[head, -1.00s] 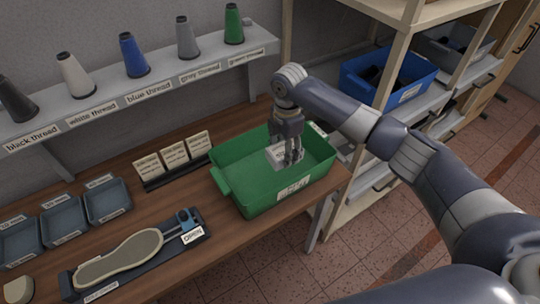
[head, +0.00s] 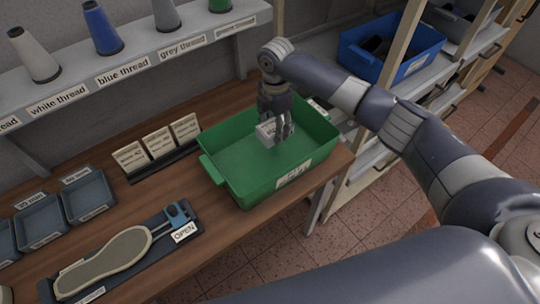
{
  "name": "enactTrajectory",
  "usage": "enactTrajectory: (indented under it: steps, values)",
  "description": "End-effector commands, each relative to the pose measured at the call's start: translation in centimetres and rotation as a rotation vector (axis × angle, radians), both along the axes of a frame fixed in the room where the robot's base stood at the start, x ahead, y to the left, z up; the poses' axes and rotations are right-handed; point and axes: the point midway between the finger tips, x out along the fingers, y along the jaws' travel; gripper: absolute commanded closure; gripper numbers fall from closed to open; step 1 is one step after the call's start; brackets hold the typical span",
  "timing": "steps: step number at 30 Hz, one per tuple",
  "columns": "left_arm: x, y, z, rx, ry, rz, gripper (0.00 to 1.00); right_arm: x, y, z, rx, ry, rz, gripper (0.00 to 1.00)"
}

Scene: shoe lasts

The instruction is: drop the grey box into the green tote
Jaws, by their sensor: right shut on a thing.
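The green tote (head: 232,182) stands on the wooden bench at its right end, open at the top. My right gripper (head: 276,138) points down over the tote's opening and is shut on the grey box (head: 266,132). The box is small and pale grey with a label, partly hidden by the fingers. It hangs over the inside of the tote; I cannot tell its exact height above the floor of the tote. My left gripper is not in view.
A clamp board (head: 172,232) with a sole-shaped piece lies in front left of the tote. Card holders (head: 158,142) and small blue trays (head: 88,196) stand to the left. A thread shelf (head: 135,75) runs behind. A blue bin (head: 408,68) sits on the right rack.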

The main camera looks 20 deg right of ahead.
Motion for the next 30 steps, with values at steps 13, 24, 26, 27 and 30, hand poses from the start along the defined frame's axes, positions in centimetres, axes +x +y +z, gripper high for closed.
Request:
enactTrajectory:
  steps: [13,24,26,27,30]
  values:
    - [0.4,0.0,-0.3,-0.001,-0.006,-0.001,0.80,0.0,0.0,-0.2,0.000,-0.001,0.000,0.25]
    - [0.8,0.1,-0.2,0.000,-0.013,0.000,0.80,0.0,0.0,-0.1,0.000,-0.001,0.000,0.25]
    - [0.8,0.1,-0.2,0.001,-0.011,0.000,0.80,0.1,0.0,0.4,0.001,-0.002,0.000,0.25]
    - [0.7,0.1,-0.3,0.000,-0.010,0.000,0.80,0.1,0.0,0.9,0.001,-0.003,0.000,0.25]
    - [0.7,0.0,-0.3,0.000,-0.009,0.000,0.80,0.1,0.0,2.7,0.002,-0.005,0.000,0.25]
^^^^^^^^^^^^^^^^
- **Exercise requirements**
Leave out the pictures and retype every line above exactly.

- **Response to the exercise**
[head, -1.00s] 
[head, +0.00s] 
{
  "name": "enactTrajectory",
  "usage": "enactTrajectory: (indented under it: steps, values)",
  "description": "End-effector commands, each relative to the pose measured at the call's start: translation in centimetres and rotation as a rotation vector (axis × angle, radians), both along the axes of a frame fixed in the room where the robot's base stood at the start, x ahead, y to the left, z up; the poses' axes and rotations are right-handed; point and axes: the point midway between the finger tips, x out along the fingers, y along the jaws' travel; gripper: absolute commanded closure; gripper numbers fall from closed to open; step 1 is one step after the call's start; brackets hold the typical span",
  "timing": "steps: step number at 30 Hz, one per tuple",
  "columns": "left_arm: x, y, z, rx, ry, rz, gripper (0.00 to 1.00); right_arm: x, y, z, rx, ry, rz, gripper (0.00 to 1.00)"
}

Scene: shoe lasts

The instruction is: drop the grey box into the green tote
Jaws, by their sensor: right shut on a thing.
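The green tote (head: 232,182) stands on the wooden bench at its right end, open at the top. My right gripper (head: 276,138) points down over the tote's opening and is shut on the grey box (head: 266,132). The box is small and pale grey with a label, partly hidden by the fingers. It hangs over the inside of the tote; I cannot tell its exact height above the floor of the tote. My left gripper is not in view.
A clamp board (head: 172,232) with a sole-shaped piece lies in front left of the tote. Card holders (head: 158,142) and small blue trays (head: 88,196) stand to the left. A thread shelf (head: 135,75) runs behind. A blue bin (head: 408,68) sits on the right rack.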

The main camera looks 20 deg right of ahead.
Motion for the next 30 steps, with values at steps 13, 24, 26, 27 and 30, hand poses from the start along the defined frame's axes, positions in centimetres, axes +x +y +z, gripper high for closed.
Request:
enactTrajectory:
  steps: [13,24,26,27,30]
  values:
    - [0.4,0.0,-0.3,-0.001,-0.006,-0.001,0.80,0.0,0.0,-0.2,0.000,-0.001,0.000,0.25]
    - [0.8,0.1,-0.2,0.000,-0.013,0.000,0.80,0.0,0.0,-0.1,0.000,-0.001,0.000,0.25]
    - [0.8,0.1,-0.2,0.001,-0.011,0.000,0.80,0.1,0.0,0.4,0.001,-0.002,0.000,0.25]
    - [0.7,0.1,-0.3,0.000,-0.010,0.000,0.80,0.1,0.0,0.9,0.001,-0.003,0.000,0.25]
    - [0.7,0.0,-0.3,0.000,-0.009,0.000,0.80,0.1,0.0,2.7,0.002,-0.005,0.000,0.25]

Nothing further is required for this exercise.